Locate the string "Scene" in the listing below. Copy every line where it is found.

Data excerpts =
>> START

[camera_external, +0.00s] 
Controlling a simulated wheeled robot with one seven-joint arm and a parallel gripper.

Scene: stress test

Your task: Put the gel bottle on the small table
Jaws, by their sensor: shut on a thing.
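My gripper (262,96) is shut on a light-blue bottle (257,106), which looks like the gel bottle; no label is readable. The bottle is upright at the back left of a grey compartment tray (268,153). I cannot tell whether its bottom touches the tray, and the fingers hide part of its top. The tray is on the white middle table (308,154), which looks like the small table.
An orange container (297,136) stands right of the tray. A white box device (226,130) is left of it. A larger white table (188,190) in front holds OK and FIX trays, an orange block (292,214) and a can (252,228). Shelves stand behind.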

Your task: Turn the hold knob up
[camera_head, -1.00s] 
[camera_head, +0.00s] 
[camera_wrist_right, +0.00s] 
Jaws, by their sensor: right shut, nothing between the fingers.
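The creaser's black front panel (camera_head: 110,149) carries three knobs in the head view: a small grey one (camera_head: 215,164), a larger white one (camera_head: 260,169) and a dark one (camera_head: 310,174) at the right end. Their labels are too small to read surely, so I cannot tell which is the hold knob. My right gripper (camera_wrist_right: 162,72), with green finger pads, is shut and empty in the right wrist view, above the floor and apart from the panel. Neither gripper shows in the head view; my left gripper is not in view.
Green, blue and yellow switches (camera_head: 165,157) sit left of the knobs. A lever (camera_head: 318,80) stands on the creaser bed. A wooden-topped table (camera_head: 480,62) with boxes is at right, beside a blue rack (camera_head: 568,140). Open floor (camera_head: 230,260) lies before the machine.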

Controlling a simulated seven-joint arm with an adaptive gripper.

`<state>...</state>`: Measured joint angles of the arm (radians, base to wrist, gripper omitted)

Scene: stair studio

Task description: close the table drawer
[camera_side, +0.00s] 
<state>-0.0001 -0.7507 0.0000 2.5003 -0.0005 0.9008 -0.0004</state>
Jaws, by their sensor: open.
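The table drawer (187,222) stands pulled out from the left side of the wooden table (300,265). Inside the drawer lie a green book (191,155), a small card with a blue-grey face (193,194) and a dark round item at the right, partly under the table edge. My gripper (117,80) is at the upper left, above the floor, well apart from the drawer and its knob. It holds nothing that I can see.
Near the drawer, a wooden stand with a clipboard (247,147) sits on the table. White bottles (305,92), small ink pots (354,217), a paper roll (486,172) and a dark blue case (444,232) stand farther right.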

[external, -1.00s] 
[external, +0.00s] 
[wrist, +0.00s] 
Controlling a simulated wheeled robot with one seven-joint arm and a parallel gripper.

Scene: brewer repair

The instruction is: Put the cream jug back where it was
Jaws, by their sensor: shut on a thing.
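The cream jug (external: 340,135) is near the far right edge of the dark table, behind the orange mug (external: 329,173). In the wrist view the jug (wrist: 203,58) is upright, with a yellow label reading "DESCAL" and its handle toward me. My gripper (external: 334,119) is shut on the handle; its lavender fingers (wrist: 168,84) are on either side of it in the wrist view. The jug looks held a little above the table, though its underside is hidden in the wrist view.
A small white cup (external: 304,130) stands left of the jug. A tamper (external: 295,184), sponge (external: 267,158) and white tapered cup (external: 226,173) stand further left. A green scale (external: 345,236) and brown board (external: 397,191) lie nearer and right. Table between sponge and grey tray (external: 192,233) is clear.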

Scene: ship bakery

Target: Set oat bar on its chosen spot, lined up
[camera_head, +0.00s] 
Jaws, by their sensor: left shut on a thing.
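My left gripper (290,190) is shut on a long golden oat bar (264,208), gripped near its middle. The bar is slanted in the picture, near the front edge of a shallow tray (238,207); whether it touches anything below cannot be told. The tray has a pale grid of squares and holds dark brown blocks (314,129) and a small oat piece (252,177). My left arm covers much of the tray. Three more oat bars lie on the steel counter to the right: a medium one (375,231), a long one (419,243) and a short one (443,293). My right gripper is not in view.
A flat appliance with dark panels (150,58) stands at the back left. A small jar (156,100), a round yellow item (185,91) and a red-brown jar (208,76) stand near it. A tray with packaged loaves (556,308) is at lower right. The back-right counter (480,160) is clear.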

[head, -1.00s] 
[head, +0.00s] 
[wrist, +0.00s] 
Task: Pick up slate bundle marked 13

>> END

Task answer =
Scene: stress test
Scene: stair studio
Scene: brewer repair
Scene: ship bakery

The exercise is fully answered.